时间:2019-08-16 09:07:04 来源:国学网

目前学界及网上流传着一些说法,如“妇好是武丁的第一位正妻”、“武丁太子孝己是妇好之子”、“妇好早死导致孝己被放逐而死”等等,流传甚广,影响也很大。但是这些说法多与殷墟卜辞的记载不合,颇多以讹传讹甚至臆测演绎的成分,故这里就这些问题略作辨析。

一、祖己、孝己的问题

祖己之名在传世典籍中见于《尚书·高宗肜日》,言高宗武丁以肜日祭祀成汤,有雉升鼎而鸣,认为是不祥之兆,祖己因此向武丁进谏祭祀不要过于繁琐丰厚。对于这件事,王国维在《高宗肜日说》里曾有段论述说:

“卜辞又有一条云:‘癸酉卜,行贞:王宾父丁,岁,三牛;及兄己一牛,兄庚一牛,亡尤。’考殷诸帝中,凡丁之子,无名己与庚者,惟武丁之子有孝己,有祖庚,则此辞乃祖甲所卜,父丁谓武丁,兄己、兄庚谓孝己、祖庚也。兄庚后称祖庚,则兄己后亦必称祖己。殷人祀其先祖,无论兄弟嫡庶与已立未立,名礼皆同,是孝己得称祖己无疑。孝己之名,见于《荀子·性恶》、《大略》二篇、《庄子·外物篇》、《战国》秦、燕二策、《汉书·古今人表》,皆无事实,而《人表》列之于祖己之后、祖伊之前,自以为高宗时人,《世说新语·言语篇》陈元方曰:‘昔高宗放孝子孝己’,注引《帝王世纪》云:‘殷高宗武丁有贤子孝己,其母早死,高宗惑后妻之言,放之而死,天下哀之。’《家语·弟子解》亦云:‘高宗以后妻之言杀孝己’,其言必有所本。又古训杀为放,非必诛死之谓,则经之祖己,自必其人。顾经言祖己训于王,如王为高宗,则以子训父,于辞为不顺;若释为祖己戒祖庚,则如伊尹训大甲,于事无嫌。盖孝己既放,废不得立,祖庚之世,知其无罪而还之。”[1]
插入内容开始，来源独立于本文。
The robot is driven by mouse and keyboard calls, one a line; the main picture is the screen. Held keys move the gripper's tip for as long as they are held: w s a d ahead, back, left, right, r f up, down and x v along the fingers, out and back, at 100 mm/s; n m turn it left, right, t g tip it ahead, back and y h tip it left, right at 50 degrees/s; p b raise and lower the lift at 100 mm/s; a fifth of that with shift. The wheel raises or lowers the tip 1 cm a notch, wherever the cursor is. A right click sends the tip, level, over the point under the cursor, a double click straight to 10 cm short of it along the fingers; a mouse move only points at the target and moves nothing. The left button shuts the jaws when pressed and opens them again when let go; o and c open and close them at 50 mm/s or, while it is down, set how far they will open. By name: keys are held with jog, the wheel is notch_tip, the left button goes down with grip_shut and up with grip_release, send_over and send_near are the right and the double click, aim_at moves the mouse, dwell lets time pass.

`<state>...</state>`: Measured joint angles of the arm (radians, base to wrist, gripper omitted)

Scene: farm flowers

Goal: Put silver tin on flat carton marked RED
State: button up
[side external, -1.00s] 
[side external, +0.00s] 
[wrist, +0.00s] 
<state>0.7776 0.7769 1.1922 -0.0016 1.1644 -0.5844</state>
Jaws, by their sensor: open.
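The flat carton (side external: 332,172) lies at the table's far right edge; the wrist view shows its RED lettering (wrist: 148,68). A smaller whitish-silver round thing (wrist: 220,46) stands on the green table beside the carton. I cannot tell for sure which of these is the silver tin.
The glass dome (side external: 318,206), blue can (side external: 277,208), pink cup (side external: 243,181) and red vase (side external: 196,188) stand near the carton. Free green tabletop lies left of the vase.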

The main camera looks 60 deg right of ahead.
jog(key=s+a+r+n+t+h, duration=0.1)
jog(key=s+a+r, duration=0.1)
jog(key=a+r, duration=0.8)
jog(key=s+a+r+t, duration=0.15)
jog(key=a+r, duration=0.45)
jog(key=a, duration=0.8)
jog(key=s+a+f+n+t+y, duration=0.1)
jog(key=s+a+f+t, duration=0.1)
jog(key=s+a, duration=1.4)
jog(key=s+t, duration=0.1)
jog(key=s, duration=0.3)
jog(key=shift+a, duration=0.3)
王国维认为祖甲是卜辞中的兄己就是殷高宗武丁的太子孝己、祖己,这无疑都是正确的,但是他认为“高宗肜日”是祖庚祭祀武丁,祖己训诫的是弟弟祖庚,恐怕有问题。

《高宗肜日》这篇书,古人的解释都是武丁以肜日的方式祭祀成汤,这个说法已经有出土文献证明。《上海博物馆藏战国楚竹书(五)》中有一篇《竞建内之》(此篇实际上是《隰朋与鲍叔牙之谏》篇的一部分),里面记载隰朋在向齐桓公进谏时,引用了《高宗肜日》的故事,开始说“昔高宗祭,有雉雊于彝前”,然后说了祖己进谏的话,高宗听了祖己的建议后,“高宗命傅说量之以祭”,就是武丁命令傅说减缩了祭祀的规模。[2]说明先秦时期就认为“高宗肜日”是武丁举行祭祀,而且主持祭祀的人是傅说,并非是祖庚或祖甲祭祀武丁,而且武丁之时的卜辞中就有祭祀孝己的卜辞(见下节),说明孝己的确如典籍所载是在武丁在位期间死去了,自然也不会存在“祖庚之世,知其无罪而还之”的情况,所以王国维之说是不可靠的。

二、小王与孝己

于省吾最早提出卜辞中的“小王”即孝己,“至于甲骨文之称孝己为小王,是由于小、孝音近字通。”[3]陈梦家也说:“孝己于卜辞称小王,他当是选中了为王而未及即位,即已亡故。”[4]小王死于武丁时期,这个学界无疑义,因为在武丁时期就有祭祀小王的卜辞(《合集》5029、5030、20022、20023、39809),如说“王同(兴)小王”(《合集》5030)、“侑小王”(《合集》5029)的卜辞和“御子辟小王不”(《合集》20023)的卜辞,“同(兴)”、“侑”、“御”都是祭名,或称“小王己”(《合集》39809),这些卜辞都属于师组小字类,黄天树经过考证后言“我们认为这批祭祀小王的师组小字类卜辞应晚到武丁晚期了。”[5]武丁晚期祭祀小王,说明小王的确是在武丁晚期或之前已经死去。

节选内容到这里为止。